→ **WRITTEN TASK**:
Every entry below should be repeated exactly; the pictures should not.

● ● ● ● ● ● ●

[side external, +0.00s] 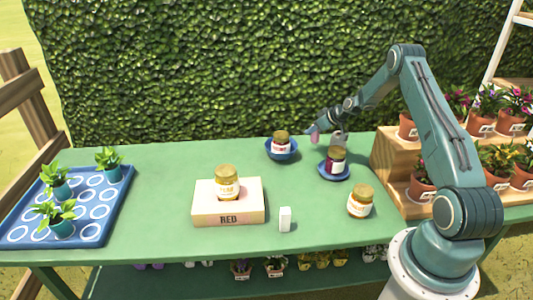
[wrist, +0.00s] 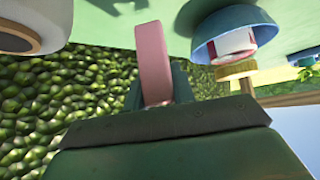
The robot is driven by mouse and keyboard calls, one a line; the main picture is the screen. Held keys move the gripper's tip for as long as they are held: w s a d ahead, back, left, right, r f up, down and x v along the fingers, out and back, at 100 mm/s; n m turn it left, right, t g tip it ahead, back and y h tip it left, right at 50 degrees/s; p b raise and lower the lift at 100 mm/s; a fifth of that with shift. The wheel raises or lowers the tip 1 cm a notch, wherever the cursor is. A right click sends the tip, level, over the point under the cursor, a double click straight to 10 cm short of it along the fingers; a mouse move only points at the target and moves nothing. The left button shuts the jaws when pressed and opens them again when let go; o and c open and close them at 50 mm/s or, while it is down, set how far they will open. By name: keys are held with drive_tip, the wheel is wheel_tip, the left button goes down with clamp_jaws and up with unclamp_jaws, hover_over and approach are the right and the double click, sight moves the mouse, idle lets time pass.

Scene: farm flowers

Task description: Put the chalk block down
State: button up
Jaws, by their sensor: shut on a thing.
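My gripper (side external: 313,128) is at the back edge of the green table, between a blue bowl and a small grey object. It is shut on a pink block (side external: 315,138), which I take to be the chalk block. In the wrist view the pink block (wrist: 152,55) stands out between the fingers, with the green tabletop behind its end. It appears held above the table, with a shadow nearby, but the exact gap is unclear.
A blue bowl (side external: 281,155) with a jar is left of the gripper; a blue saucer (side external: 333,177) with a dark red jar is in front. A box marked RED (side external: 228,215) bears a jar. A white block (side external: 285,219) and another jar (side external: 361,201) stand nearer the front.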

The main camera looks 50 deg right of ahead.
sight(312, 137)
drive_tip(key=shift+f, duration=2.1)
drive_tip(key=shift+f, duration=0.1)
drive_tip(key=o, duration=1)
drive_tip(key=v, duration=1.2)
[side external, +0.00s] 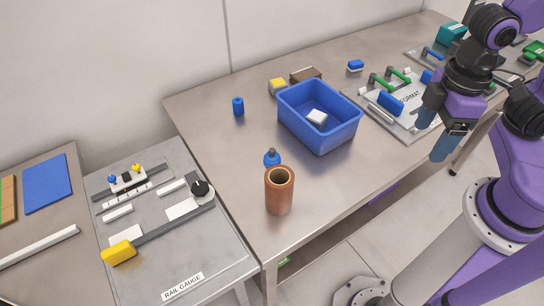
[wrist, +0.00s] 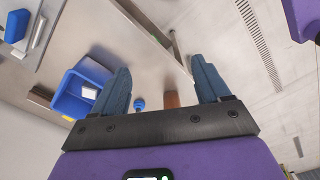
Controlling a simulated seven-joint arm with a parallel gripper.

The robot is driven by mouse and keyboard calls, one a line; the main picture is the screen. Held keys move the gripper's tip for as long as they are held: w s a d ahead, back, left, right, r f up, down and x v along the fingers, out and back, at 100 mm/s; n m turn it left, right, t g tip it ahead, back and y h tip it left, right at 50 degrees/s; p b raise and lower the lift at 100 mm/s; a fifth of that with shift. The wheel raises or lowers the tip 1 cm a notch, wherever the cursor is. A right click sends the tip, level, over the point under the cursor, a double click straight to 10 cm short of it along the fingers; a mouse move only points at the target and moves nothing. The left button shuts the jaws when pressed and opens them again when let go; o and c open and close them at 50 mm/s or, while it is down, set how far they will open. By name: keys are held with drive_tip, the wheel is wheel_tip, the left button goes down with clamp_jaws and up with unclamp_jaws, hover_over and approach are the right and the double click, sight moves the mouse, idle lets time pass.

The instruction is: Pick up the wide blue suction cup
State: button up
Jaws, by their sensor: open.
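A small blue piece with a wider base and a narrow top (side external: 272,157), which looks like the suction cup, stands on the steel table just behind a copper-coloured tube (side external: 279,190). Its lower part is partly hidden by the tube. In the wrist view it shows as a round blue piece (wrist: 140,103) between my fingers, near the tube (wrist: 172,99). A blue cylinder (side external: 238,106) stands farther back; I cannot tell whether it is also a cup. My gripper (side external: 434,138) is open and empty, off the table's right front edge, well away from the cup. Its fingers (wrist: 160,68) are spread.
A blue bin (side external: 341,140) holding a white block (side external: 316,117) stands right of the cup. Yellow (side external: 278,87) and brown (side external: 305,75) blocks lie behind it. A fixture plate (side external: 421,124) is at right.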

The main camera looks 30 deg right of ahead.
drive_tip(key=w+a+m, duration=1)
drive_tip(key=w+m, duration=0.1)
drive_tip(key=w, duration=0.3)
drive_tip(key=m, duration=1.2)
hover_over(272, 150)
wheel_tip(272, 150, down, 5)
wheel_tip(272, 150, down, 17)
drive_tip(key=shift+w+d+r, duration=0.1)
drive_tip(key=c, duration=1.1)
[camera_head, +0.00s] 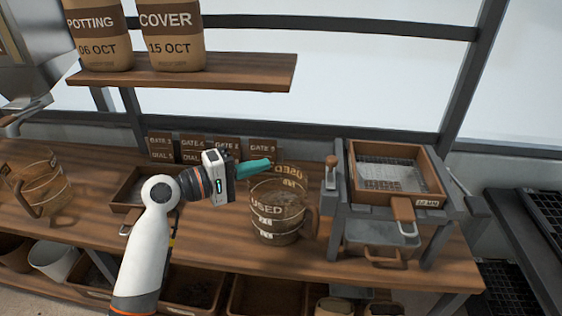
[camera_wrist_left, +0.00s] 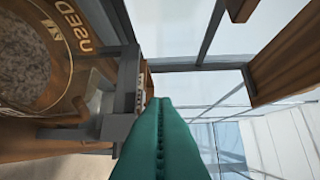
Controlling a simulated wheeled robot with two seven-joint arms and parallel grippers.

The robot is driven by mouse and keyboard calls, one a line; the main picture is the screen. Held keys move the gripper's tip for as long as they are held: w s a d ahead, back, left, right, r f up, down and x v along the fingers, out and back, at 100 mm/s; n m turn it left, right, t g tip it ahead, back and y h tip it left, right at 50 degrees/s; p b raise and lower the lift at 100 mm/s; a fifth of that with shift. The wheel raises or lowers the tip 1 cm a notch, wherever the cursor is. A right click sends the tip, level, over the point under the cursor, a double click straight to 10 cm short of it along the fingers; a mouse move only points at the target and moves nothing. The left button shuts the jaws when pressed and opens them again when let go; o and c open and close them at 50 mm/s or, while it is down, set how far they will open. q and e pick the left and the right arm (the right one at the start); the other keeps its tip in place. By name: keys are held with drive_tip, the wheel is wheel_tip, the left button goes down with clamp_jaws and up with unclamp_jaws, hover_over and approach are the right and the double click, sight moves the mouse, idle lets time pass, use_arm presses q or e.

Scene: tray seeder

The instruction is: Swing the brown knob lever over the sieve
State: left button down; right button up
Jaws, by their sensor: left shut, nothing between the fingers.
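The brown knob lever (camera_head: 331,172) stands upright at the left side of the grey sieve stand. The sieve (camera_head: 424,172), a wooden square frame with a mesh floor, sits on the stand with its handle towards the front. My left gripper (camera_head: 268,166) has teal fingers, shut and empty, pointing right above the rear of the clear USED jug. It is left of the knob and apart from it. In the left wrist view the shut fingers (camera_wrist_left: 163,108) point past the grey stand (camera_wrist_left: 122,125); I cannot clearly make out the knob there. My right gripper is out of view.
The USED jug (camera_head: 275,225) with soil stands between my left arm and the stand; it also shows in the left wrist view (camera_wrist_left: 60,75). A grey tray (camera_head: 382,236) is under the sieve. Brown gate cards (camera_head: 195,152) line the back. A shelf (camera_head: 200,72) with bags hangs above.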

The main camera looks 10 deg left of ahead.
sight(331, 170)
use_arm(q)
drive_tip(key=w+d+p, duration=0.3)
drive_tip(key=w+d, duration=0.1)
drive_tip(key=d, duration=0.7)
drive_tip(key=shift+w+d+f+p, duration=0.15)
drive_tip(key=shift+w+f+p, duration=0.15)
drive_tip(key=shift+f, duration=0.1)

● ● ● ● ● ● ●

→ **FINAL RESULT**:
[side external, +0.00s] 
[wrist, +0.00s] 
The robot is driven by mouse and keyboard calls, one a line; the main picture is the screen. Held keys move the gripper's tip for as long as they are held: w s a d ahead, back, left, right, r f up, down and x v along the fingers, out and back, at 100 mm/s; n m turn it left, right, t g tip it ahead, back and y h tip it left, right at 50 degrees/s; p b raise and lower the lift at 100 mm/s; a fifth of that with shift. The wheel raises or lowers the tip 1 cm a notch, wherever the cursor is. A right click sends the tip, level, over the point under the cursor, a double click straight to 10 cm short of it along the fingers; a mouse move only points at the target and moves nothing. The left button shuts the jaws when pressed and opens them again when let go; o and c open and close them at 50 mm/s or, while it is down, set how far they will open. By name: keys are held with drive_tip, the wheel is wheel_tip, the left button goes down with clamp_jaws and up with unclamp_jaws, hover_over and approach are the right and the double click, sight moves the mouse, idle lets time pass.

Scene: farm flowers

Task description: Put the chalk block down
State: button up
Jaws, by their sensor: shut on a thing.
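My gripper (side external: 313,128) is at the back edge of the green table, between a blue bowl and a small grey object. It is shut on a pink block (side external: 315,138), which I take to be the chalk block. In the wrist view the pink block (wrist: 152,55) stands out between the fingers, with the green tabletop behind its end. It appears held above the table, with a shadow nearby, but the exact gap is unclear.
A blue bowl (side external: 281,155) with a jar is left of the gripper; a blue saucer (side external: 333,177) with a dark red jar is in front. A box marked RED (side external: 228,215) bears a jar. A white block (side external: 285,219) and another jar (side external: 361,201) stand nearer the front.

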The main camera looks 50 deg right of ahead.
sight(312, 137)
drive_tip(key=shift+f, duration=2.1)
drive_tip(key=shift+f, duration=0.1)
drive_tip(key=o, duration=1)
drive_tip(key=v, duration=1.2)
[side external, +0.00s] 
[wrist, +0.00s] 
Controlling a simulated seven-joint arm with a parallel gripper.

The robot is driven by mouse and keyboard calls, one a line; the main picture is the screen. Held keys move the gripper's tip for as long as they are held: w s a d ahead, back, left, right, r f up, down and x v along the fingers, out and back, at 100 mm/s; n m turn it left, right, t g tip it ahead, back and y h tip it left, right at 50 degrees/s; p b raise and lower the lift at 100 mm/s; a fifth of that with shift. The wheel raises or lowers the tip 1 cm a notch, wherever the cursor is. A right click sends the tip, level, over the point under the cursor, a double click straight to 10 cm short of it along the fingers; a mouse move only points at the target and moves nothing. The left button shuts the jaws when pressed and opens them again when let go; o and c open and close them at 50 mm/s or, while it is down, set how far they will open. By name: keys are held with drive_tip, the wheel is wheel_tip, the left button goes down with clamp_jaws and up with unclamp_jaws, hover_over and approach are the right and the double click, sight moves the mouse, idle lets time pass.

The instruction is: Pick up the wide blue suction cup
State: button up
Jaws, by their sensor: open.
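A small blue piece with a wider base and a narrow top (side external: 272,157), which looks like the suction cup, stands on the steel table just behind a copper-coloured tube (side external: 279,190). Its lower part is partly hidden by the tube. In the wrist view it shows as a round blue piece (wrist: 140,103) between my fingers, near the tube (wrist: 172,99). A blue cylinder (side external: 238,106) stands farther back; I cannot tell whether it is also a cup. My gripper (side external: 434,138) is open and empty, off the table's right front edge, well away from the cup. Its fingers (wrist: 160,68) are spread.
A blue bin (side external: 341,140) holding a white block (side external: 316,117) stands right of the cup. Yellow (side external: 278,87) and brown (side external: 305,75) blocks lie behind it. A fixture plate (side external: 421,124) is at right.

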The main camera looks 30 deg right of ahead.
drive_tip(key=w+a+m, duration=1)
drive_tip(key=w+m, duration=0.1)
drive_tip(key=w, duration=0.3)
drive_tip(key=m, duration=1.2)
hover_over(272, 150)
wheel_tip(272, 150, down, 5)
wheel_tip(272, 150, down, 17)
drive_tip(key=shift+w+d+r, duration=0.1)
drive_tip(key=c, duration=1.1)
[camera_head, +0.00s] 
[camera_wrist_left, +0.00s] 
Controlling a simulated wheeled robot with two seven-joint arms and parallel grippers.

The robot is driven by mouse and keyboard calls, one a line; the main picture is the screen. Held keys move the gripper's tip for as long as they are held: w s a d ahead, back, left, right, r f up, down and x v along the fingers, out and back, at 100 mm/s; n m turn it left, right, t g tip it ahead, back and y h tip it left, right at 50 degrees/s; p b raise and lower the lift at 100 mm/s; a fifth of that with shift. The wheel raises or lowers the tip 1 cm a notch, wherever the cursor is. A right click sends the tip, level, over the point under the cursor, a double click straight to 10 cm short of it along the fingers; a mouse move only points at the target and moves nothing. The left button shuts the jaws when pressed and opens them again when let go; o and c open and close them at 50 mm/s or, while it is down, set how far they will open. q and e pick the left and the right arm (the right one at the start); the other keeps its tip in place. By name: keys are held with drive_tip, the wheel is wheel_tip, the left button goes down with clamp_jaws and up with unclamp_jaws, hover_over and approach are the right and the double click, sight moves the mouse, idle lets time pass, use_arm presses q or e.

Scene: tray seeder

The instruction is: Swing the brown knob lever over the sieve
State: left button down; right button up
Jaws, by their sensor: left shut, nothing between the fingers.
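The brown knob lever (camera_head: 331,172) stands upright at the left side of the grey sieve stand. The sieve (camera_head: 424,172), a wooden square frame with a mesh floor, sits on the stand with its handle towards the front. My left gripper (camera_head: 268,166) has teal fingers, shut and empty, pointing right above the rear of the clear USED jug. It is left of the knob and apart from it. In the left wrist view the shut fingers (camera_wrist_left: 163,108) point past the grey stand (camera_wrist_left: 122,125); I cannot clearly make out the knob there. My right gripper is out of view.
The USED jug (camera_head: 275,225) with soil stands between my left arm and the stand; it also shows in the left wrist view (camera_wrist_left: 60,75). A grey tray (camera_head: 382,236) is under the sieve. Brown gate cards (camera_head: 195,152) line the back. A shelf (camera_head: 200,72) with bags hangs above.

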The main camera looks 10 deg left of ahead.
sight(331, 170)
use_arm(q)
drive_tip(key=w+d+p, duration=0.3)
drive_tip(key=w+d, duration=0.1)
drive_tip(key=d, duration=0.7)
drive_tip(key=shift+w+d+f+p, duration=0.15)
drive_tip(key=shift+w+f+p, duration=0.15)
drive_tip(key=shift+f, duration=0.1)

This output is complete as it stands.